◆ **WHAT IS EXPECTED**: Copy out every line that contains the word "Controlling".

═════ DATASET EXTRACT

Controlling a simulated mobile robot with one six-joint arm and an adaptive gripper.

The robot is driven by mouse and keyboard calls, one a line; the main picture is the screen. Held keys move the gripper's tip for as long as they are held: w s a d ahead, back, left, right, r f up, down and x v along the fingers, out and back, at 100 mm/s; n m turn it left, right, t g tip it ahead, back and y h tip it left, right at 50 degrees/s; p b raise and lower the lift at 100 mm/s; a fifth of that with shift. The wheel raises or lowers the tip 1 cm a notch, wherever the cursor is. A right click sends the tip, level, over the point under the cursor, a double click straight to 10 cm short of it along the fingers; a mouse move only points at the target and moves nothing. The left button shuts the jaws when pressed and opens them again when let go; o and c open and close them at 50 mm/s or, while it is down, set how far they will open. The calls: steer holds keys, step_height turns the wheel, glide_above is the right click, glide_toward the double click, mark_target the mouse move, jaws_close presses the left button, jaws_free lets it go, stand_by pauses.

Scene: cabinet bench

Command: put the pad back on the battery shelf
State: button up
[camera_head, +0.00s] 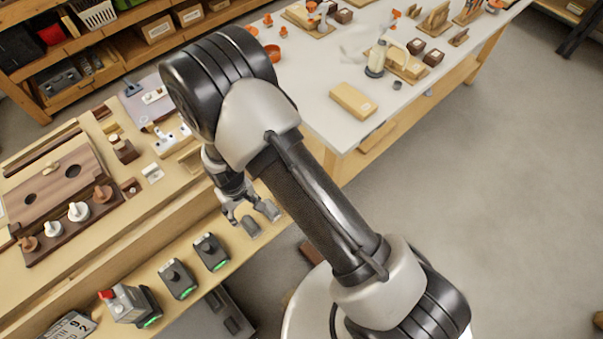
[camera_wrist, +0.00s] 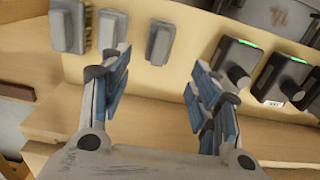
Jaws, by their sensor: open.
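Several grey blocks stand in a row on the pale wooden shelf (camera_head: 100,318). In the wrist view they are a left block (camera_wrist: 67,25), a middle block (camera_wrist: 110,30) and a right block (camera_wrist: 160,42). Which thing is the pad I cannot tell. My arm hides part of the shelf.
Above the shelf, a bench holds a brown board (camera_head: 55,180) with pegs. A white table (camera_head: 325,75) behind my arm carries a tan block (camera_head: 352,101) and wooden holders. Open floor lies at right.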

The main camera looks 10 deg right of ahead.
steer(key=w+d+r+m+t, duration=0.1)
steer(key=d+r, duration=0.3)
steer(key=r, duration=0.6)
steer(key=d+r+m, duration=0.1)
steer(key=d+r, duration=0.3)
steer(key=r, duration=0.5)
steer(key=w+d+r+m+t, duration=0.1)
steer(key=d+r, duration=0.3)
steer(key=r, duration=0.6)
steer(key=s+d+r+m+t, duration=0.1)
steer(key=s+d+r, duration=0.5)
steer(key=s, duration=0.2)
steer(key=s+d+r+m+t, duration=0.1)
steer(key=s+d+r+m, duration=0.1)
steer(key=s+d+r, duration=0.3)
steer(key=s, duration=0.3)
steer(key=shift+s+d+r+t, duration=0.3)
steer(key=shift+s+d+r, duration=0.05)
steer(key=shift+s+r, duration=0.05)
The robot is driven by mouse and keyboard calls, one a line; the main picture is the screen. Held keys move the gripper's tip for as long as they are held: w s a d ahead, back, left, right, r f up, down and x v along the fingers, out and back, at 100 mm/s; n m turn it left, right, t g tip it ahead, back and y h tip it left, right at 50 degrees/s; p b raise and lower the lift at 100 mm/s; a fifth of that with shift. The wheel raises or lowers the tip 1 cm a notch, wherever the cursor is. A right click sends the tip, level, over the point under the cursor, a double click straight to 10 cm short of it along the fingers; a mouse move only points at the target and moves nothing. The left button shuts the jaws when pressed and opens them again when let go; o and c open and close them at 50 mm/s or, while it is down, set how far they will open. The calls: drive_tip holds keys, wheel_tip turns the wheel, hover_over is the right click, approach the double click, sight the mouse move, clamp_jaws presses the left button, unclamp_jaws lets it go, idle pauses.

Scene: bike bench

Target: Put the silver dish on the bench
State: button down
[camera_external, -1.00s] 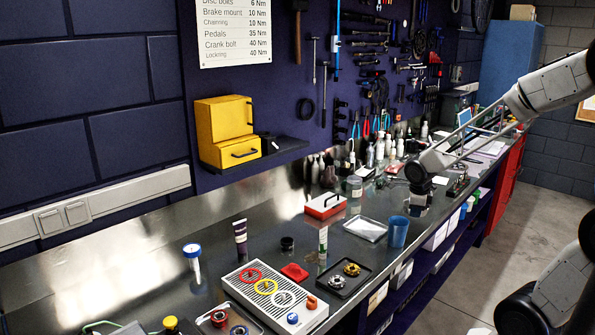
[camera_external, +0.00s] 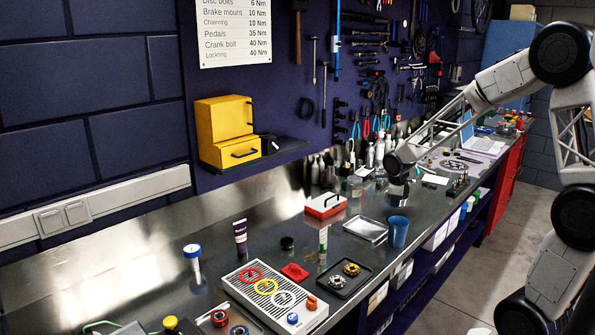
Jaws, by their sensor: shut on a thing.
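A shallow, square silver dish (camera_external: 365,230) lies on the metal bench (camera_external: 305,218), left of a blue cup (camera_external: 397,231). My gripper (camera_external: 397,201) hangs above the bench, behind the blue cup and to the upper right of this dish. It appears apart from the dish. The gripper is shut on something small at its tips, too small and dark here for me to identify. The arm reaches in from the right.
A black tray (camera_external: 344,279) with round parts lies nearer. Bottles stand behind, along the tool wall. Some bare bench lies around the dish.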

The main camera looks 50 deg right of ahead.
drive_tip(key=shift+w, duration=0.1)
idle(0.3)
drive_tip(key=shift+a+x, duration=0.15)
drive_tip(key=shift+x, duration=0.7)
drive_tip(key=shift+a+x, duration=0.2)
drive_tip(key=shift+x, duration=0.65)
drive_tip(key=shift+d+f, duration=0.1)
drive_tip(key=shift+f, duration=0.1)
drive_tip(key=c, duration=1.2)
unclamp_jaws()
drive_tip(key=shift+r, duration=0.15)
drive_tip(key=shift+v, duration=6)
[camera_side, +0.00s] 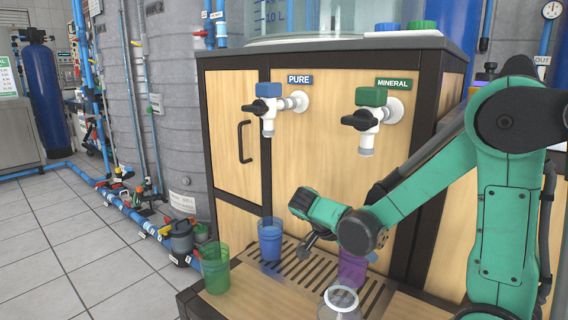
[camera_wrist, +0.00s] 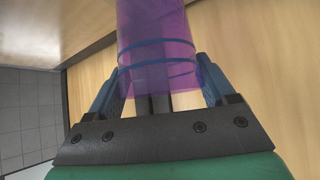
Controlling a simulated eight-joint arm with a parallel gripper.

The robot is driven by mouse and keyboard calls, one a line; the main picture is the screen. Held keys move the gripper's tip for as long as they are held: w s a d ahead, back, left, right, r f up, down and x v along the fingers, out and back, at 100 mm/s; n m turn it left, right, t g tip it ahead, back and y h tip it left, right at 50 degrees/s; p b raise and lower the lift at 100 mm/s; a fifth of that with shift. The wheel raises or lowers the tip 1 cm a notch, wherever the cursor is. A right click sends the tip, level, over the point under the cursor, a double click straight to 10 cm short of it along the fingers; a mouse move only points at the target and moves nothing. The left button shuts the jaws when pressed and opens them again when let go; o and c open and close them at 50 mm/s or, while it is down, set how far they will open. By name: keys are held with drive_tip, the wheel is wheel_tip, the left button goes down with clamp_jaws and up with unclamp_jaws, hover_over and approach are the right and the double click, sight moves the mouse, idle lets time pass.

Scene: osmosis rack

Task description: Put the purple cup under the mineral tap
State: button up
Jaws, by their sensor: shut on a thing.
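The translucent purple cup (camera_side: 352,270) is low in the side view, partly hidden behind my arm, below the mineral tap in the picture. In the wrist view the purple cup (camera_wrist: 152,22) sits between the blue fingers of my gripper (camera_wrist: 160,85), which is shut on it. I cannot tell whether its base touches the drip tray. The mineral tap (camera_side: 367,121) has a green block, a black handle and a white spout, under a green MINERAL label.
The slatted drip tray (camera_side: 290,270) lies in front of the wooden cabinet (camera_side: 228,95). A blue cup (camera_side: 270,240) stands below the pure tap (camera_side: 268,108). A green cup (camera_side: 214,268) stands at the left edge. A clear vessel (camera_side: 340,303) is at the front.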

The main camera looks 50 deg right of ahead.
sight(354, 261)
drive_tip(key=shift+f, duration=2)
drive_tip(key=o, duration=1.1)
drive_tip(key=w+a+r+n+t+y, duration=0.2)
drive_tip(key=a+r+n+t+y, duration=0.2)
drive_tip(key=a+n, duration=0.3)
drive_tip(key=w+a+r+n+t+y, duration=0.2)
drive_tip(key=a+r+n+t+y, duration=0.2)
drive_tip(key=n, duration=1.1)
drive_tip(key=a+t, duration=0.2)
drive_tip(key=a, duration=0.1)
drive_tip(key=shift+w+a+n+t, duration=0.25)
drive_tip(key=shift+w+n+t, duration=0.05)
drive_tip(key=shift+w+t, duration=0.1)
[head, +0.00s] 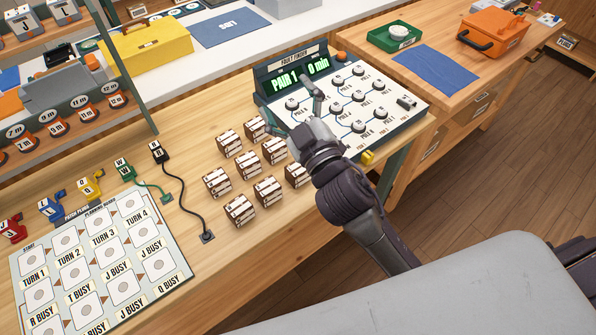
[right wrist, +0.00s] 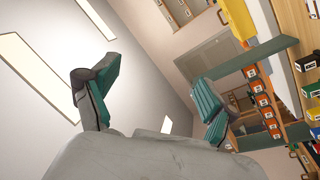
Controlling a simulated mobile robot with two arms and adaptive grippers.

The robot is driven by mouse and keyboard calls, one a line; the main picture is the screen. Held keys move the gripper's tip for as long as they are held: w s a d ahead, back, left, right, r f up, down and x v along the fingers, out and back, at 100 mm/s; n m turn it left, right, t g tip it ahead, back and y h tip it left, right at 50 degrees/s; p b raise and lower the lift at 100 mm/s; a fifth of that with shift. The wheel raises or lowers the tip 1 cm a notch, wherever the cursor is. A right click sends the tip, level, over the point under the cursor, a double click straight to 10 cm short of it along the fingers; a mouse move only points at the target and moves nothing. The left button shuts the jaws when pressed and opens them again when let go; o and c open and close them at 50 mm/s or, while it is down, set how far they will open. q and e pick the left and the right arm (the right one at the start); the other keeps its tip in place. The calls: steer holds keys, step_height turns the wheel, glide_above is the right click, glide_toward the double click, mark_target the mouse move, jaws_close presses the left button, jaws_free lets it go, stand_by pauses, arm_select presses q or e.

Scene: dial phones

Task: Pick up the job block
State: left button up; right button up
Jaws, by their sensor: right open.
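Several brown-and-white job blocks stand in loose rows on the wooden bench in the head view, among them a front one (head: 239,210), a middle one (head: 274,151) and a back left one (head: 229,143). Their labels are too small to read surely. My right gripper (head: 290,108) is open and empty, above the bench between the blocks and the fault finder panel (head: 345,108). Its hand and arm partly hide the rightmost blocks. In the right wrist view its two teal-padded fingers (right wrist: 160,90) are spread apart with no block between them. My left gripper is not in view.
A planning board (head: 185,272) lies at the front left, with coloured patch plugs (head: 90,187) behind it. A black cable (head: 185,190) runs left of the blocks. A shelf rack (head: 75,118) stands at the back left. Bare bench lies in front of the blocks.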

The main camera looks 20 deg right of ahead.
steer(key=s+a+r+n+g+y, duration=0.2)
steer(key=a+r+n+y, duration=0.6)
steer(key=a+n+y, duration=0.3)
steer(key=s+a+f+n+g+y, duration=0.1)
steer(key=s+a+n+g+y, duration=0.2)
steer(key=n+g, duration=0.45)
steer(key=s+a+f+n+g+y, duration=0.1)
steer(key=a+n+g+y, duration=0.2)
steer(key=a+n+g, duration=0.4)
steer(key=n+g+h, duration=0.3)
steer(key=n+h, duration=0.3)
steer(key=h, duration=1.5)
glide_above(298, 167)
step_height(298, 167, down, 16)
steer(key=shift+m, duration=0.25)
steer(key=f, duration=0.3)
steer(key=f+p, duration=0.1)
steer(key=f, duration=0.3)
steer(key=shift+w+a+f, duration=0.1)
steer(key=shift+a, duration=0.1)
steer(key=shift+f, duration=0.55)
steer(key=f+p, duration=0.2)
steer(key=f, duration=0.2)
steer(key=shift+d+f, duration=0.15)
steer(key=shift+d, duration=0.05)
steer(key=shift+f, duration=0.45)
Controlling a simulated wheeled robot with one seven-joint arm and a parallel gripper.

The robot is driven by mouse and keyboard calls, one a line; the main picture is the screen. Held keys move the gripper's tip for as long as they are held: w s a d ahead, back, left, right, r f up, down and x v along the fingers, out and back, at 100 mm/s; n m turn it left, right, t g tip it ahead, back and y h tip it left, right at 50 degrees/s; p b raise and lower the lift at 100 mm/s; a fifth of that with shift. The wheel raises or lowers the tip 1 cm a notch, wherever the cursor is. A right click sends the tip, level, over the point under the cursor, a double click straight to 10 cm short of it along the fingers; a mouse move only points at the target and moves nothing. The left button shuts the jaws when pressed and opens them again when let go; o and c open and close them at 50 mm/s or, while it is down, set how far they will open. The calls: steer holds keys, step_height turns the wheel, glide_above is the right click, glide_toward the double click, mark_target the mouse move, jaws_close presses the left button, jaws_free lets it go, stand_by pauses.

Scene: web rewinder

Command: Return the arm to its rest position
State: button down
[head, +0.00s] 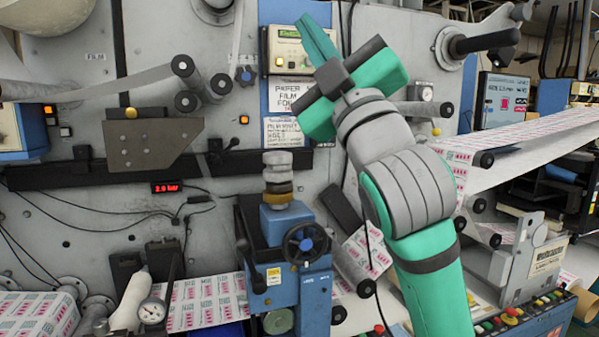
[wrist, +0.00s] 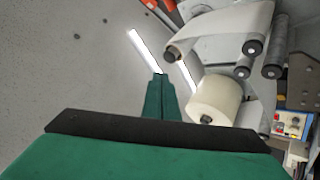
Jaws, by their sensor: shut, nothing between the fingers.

══════════

◆ **RESULT BELOW**:
Controlling a simulated mobile robot with one six-joint arm and an adaptive gripper.
Controlling a simulated eight-joint arm with a parallel gripper.
Controlling a simulated mobile robot with two arms and adaptive grippers.
Controlling a simulated wheeled robot with one seven-joint arm and a parallel gripper.

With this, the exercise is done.